Posts Tagged ‘footings’
We are now racing against the clock because winter is approaching and we have to get all the cement and brickwork completed before the temperatures start to fall towards freezing.
We designed the layout of the house that we wanted built and a Maestro Mayor de Obras designed the structural steel work that we would need. Looking at what happened in Japan and Chile recently we decided to implement the latest design of columns and footings to resist earthquake damage.
The house will end up as a box made of reinforced concrete columns and beams infilled with bricks.
Our first lorry load of sand and gravel for the footings arrived and I was a bit worried that the temporary bridge would not hold its weight. It did and it was with a sigh of relief when the lorry tipped its load onto the farm.
Unfortunately the lorry’s reverse gear had failed and he could not get out the way he entered. But we managed to get him across the farm and out of the main entrance in the end. (Later he turned up unexpectedly with a load of sand which we had not ordered. The whole front of the lorry was pushed in and the windscreen and glass windows were broken. He had had a head on collision with a van on the way to delivering to the wrong farm. Poor chap, not one of his best days).
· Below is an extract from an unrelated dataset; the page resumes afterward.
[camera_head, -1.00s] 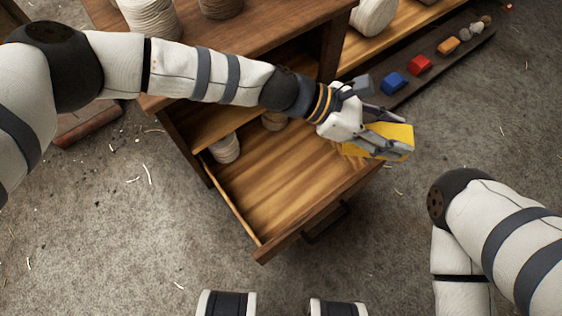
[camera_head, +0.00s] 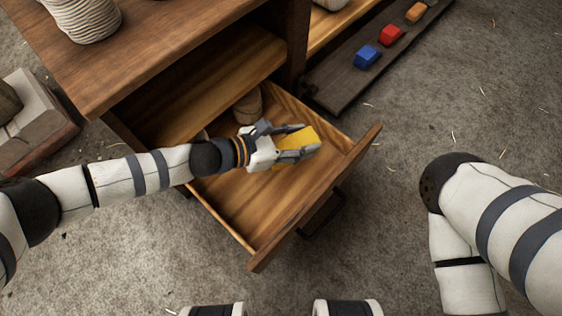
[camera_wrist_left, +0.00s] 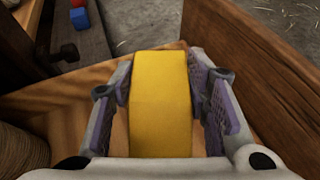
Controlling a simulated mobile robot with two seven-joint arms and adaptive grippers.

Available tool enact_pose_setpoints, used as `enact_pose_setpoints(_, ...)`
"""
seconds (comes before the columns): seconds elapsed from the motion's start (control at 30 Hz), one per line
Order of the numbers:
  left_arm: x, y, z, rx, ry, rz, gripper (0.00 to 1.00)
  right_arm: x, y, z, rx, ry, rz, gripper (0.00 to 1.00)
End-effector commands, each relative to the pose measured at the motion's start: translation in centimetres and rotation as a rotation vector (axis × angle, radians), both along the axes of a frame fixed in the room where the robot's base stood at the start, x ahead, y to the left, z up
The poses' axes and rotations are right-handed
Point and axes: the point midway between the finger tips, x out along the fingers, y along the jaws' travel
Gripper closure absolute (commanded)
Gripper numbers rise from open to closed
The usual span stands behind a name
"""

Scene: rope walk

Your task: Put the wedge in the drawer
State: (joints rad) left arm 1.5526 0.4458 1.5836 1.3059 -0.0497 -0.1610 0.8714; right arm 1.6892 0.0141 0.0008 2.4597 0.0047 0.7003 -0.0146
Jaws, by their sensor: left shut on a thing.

The footings were poured and terminated above ground level so that the house could not flood if the irrigation ditch walls failed.
As the first building work started there were some additions we made to our original plans, such as adding a woodburner and a wood fired boiler.
Neighbours came to see how the construction was going on and also to see the house layout which is designed to blend in with the local houses here and will be a single storey house with a pitched roof.
At the time of writing this we have not had any rain for over 4 months and no irrigation water for nearly 2 months. The well on our farm has dried up and we are borrowing water from a neighbour’s well in order to keep work on the house progressing. But the wild life is suffering from the drought most of all. I had a number of 6 or 7 litre plastic bottles filled with water and spread out around the farm so we could water trees such as the lemons and pecans. Every one of the bottles has had it’s top bitten off or the bottle itself punctured. I assume it is foxes, wild cats and feral dogs desperate for water which have done the damage.